Anna Matveeva, dari Institut Rusia di King’s College London, mengatakan, peristiwa tersebut menandai perubahan signifikan bagi lanskap politik Rusia.
“Ini adalah babak pertama dalam transisi politik Rusia. Itu tawaran pembukaan.
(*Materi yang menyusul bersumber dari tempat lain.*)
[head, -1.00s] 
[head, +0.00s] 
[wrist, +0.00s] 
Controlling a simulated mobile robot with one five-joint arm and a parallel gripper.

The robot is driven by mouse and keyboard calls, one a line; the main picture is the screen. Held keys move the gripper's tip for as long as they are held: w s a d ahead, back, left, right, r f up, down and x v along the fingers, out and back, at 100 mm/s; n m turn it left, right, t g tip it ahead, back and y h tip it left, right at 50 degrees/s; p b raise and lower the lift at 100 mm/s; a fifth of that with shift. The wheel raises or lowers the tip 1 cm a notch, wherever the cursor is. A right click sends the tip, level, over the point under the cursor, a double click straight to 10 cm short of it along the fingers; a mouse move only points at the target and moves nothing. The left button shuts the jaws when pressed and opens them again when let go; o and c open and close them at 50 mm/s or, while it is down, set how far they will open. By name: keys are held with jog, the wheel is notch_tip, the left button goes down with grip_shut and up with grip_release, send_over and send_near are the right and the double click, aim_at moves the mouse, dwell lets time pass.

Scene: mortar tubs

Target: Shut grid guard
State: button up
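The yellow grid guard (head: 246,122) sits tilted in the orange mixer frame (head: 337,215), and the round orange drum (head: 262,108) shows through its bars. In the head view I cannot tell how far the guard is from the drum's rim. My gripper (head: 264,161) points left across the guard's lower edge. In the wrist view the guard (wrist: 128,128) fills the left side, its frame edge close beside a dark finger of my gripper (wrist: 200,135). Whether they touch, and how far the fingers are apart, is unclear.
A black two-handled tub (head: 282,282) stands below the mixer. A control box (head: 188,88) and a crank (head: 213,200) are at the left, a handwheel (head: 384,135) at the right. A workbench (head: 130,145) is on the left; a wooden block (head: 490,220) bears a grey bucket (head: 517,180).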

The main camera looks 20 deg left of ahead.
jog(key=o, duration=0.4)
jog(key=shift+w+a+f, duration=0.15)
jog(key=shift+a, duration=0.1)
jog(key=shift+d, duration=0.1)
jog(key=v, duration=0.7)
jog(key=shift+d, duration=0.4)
Kami akan melihat lebih banyak perkembangan yang akan datang,” katanya.
Kembali ke Afrika
Jika Putin menyetujui permintaan Prigozhin untuk menyingkirkan Menhan Rusia Sergei Shoigu, Prigozhin akan muncul dari krisis sebagai pemenang Ini jelas merupakan pukulan besar bagi otoritas Putin.
Jika Prigozhin setuju untuk tidak menekan permintaan tersebut, Putin dapat menghadiahinya dengan kontrak Rusia yang lebih menguntungkan seperti kontrak yang dia bangun di masa lalu.
Namun, akan canggung dan secara politis merusak bagi Putin untuk mundur setelah mencap Prigozhin sebagai pengkhianat dari belakang.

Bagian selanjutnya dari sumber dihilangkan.